Dustin Johnson has often, and perhaps a little cruelly, been accused of living in his own world. There could be no such criticism as he revelled there on Saturday, though, an ether of daylight separating him from the chasing pack after a formidable third round at The Masters. The world No 1, whose sole major victory came back in 2016, is by no stretch enjoying a procession to victory, but on a day where Augusta truly awakened - its greens slippery and skating, the rough greedy and uncut - Johnson was an emotionless juggernaut, opening up a commanding four-shot lead as others faded.
Johnson’s deadpan expression, seemingly frozen in a pallbearer's grimace, hardly told the story in a round of 65 where his ball-striking was something close to a work of art. With a share of the overnight lead, he immediately surged clear with an exquisite eagle at the second, a 222-yard approach reduced to all of three feet. It was an ominous warning to the field, but few were able to heed it. Birdies followed at the third and fourth and he made the turn in 31. Every time his challengers clawed ground back, he strode ahead once again, with birdies on the back nine's two par-fives seeing Johnson tie Jordan Spieth's 54-hole record.
And for Johnson’s every faultless step, those behind him wobbled. Reed, who began the round just one back, made a disastrous double-bogey at the fifth. Thomas followed up bogeys at 12 and 14 with a calamitous hook into the water. Jon Rahm, who completed his delayed second round in blistering fashion in the morning, succumbed to a comedy of errors at the eighth, topping his approach into the trees, from where his punch ricocheted off a pine’s middle-stump and into the bushes.
Instead, it's the relatively unproven quantities of Abraham Ancer and Sungjae Im - both debutants at Augusta - and Cameron Smith who stand closest, but they could hardly be expected to keep pace. Johnson was on song and nobody could stifle his rhythm. A circus has revolved around players’ increased distance this week, and while the 36-year-old is certainly among that breed of gunslingers, this was as much an exhibition in elegant iron-play and a masterfully subtle touch around the greens.

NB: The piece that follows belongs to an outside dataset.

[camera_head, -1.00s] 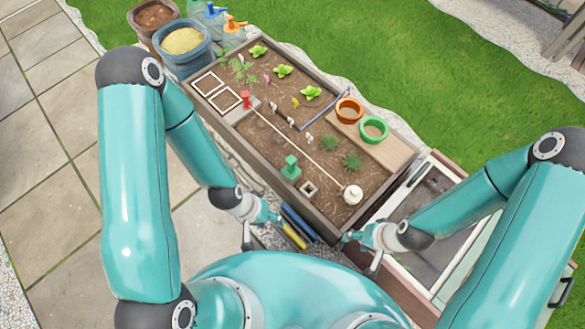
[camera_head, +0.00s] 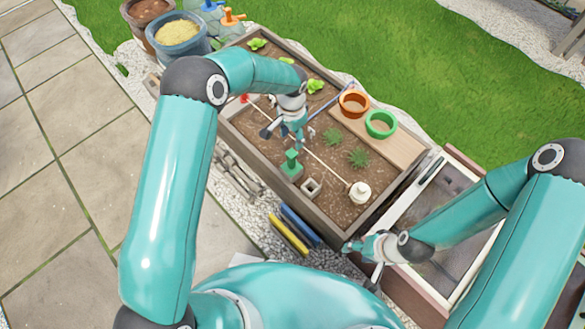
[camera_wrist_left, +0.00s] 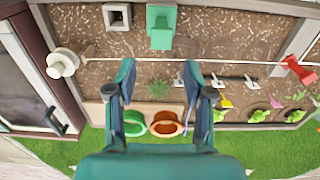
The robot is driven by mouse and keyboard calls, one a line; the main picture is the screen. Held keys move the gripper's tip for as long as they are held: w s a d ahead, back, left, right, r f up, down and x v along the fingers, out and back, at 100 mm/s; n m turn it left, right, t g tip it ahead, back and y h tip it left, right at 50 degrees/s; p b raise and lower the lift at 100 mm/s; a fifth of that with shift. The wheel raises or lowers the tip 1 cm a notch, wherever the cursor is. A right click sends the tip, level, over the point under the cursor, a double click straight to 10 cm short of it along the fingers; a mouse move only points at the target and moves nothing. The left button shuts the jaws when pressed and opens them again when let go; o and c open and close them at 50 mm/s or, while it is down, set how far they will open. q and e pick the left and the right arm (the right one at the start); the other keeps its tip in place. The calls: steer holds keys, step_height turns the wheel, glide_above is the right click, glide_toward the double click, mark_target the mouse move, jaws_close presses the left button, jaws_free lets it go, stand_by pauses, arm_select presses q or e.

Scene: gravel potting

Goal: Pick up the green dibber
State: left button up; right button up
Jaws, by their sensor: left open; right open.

Of course, Johnson has been here before, though. The constant drag on his career, even if that in itself feels a little ludicrous after 23 PGA Tour wins and £50million in prize money, has been his failure to capitalise at the majors. A rare showing of nerves has traditionally crept into his stone-like demeanour, particularly at Pebble Beach in 2010, where a three-shot lead at the US Open was surrendered within the opening half-an-hour on Sunday. He was a runner-up to Tiger Woods last year, and even without patrons, the course will be alive with tension. But if Johnson is able to ward off any doubts - and that gruesome record of failing to win his first four majors when he held a 54-hole lead - he will surely clinch his coveted Green Jacket.
The only player who came close to matching his impeccable round was, in fact, Rory McIlroy. The Northern Irishman’s hopes seemed all but extinguished after a sorry opening 75. But after what has become an all too familiar curse, then came a typically brave display of resilience. A terrific fightback on Friday hauled him just about into contention and his momentum continued on Saturday, a 67 dragging him into the top-10 at least.
There will be no repeat of last year’s Lazarus-like comeback for Woods, though, who woke at 3:15am to begin preparations for the latter stages of his second round. The defending champion was not quite a spent force, but was certainly jaded and moved a little gingerly as a long day wore on, a level-par 72 leaving him at -5.
It is not to be Woods’ story this time, but the end is starting to be written. Johnson has been infallible and there can be no qualms over his firm grip heading into the final round. With such a dominant lead, he has the chance to reduce Sunday’s drama to something strangely routine, but if history has taught us anything, there are few places as prone to sudden twists of fate as Augusta.